The SNP is also busy wining and dining influential academics in North America and Europe as well assorted VIPs from diplomacy in the hope that they will prove a pro-Indy pressure group globally. The British government is making no such preparations or so it would seem. The Spectator, the supposed voice of English conservative thought, publishes article after article by Alex Massie which effectively imply the Union is on skid row.
Think tanks like Policy Exchange and the Bow Group steadily ignore Scotland. It encourages the rash view among a still small minority of English Conservatives that Scotland is expendable and a time of contentment surely beckons if it is placed permanently beyond the borders of Britain.
Sturgeon is facing growing high-quality Unionist opposition in Scotland. It will be difficult to rally the housing schemes of Scottish cities on a Europhile programme that many can figure out means hard times for them.

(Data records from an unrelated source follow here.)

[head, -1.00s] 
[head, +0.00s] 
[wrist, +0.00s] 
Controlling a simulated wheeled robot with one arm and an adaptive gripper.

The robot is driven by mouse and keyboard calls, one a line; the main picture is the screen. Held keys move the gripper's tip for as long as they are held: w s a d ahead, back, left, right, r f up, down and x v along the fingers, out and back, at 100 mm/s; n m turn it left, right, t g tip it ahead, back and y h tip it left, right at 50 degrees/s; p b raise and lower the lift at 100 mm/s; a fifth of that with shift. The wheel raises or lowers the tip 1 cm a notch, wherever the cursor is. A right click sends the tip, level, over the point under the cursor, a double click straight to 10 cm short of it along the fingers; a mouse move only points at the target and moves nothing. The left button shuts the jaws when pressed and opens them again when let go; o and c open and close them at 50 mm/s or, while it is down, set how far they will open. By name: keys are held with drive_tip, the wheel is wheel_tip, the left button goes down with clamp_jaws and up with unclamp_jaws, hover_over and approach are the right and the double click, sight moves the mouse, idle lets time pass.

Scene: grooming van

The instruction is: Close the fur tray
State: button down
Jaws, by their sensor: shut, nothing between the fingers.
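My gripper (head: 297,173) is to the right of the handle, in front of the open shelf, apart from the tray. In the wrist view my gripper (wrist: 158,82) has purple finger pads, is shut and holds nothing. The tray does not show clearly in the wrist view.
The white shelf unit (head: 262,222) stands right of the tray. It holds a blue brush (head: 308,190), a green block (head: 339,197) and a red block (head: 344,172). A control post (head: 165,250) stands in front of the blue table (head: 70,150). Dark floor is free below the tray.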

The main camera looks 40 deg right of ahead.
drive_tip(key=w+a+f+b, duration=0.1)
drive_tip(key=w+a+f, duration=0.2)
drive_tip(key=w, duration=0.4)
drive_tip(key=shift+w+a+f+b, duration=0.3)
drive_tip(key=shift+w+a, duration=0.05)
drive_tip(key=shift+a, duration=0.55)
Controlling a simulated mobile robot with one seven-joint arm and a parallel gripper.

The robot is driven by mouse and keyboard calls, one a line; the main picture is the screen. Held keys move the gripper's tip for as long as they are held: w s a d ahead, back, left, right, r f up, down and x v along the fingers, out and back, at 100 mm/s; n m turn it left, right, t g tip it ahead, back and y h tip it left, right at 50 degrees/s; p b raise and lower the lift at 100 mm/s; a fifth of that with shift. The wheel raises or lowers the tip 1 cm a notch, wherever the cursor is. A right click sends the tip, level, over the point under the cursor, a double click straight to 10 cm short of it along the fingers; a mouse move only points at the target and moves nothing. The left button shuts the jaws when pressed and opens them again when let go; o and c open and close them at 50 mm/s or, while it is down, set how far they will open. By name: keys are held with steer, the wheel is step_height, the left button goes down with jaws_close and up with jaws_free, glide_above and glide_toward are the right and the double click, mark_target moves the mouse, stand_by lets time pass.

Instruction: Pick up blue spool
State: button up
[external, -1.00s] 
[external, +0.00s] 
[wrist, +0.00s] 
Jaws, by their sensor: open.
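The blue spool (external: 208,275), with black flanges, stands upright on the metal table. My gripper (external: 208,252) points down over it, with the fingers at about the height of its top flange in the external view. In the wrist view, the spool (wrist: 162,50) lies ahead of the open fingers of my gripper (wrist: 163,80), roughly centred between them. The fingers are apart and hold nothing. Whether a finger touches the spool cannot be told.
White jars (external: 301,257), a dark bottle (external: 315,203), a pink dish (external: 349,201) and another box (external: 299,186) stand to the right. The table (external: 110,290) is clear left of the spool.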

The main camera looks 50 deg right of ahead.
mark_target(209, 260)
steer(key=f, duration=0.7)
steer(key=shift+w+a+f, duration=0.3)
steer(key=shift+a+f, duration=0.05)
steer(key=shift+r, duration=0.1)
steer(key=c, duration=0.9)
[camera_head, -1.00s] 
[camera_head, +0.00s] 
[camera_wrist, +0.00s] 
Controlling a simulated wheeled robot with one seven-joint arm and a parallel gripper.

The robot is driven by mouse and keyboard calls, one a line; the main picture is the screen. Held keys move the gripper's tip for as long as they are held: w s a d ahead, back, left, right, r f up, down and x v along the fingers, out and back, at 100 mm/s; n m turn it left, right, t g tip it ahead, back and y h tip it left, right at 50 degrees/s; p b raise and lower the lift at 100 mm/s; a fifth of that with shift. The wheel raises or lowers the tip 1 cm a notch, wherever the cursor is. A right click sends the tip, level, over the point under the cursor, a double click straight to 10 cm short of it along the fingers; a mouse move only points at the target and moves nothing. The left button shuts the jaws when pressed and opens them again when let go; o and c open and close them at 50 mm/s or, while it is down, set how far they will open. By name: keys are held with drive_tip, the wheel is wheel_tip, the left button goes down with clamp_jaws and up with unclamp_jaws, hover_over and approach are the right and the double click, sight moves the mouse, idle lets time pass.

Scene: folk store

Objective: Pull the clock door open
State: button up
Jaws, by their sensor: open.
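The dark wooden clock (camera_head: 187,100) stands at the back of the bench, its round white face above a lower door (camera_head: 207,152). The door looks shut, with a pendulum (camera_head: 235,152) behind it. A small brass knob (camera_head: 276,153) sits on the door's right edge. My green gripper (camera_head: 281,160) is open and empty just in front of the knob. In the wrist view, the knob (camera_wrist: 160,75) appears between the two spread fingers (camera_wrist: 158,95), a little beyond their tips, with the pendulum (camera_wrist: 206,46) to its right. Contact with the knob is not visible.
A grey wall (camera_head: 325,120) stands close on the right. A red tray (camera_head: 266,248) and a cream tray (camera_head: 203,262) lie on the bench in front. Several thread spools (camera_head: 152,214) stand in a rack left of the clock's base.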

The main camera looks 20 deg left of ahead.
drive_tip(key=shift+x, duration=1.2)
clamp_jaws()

She is relying on friends in Europe, as well as blunders in the Unionist camp on a much bigger scale than in 2014, to enable her to pull off the dissolution of the UK.
A vote for separation seems unlikely, considering people in Scotland receive £1,500 more public expenditure per head of population than those in England, Wales or Northern Ireland and the country has a huge £10 billion deficit.
But so, a short time ago, did Brexit, the election of Donald Trump, and Erdogan emerging as a huge European menace. Never, not even during the era of regular IRA bombings, have separatists committed to breaking up the UK actually been so formidable. The longer London fails to grasp this fact, the more likely a Scottish earthquake could match Brexit in magnitude.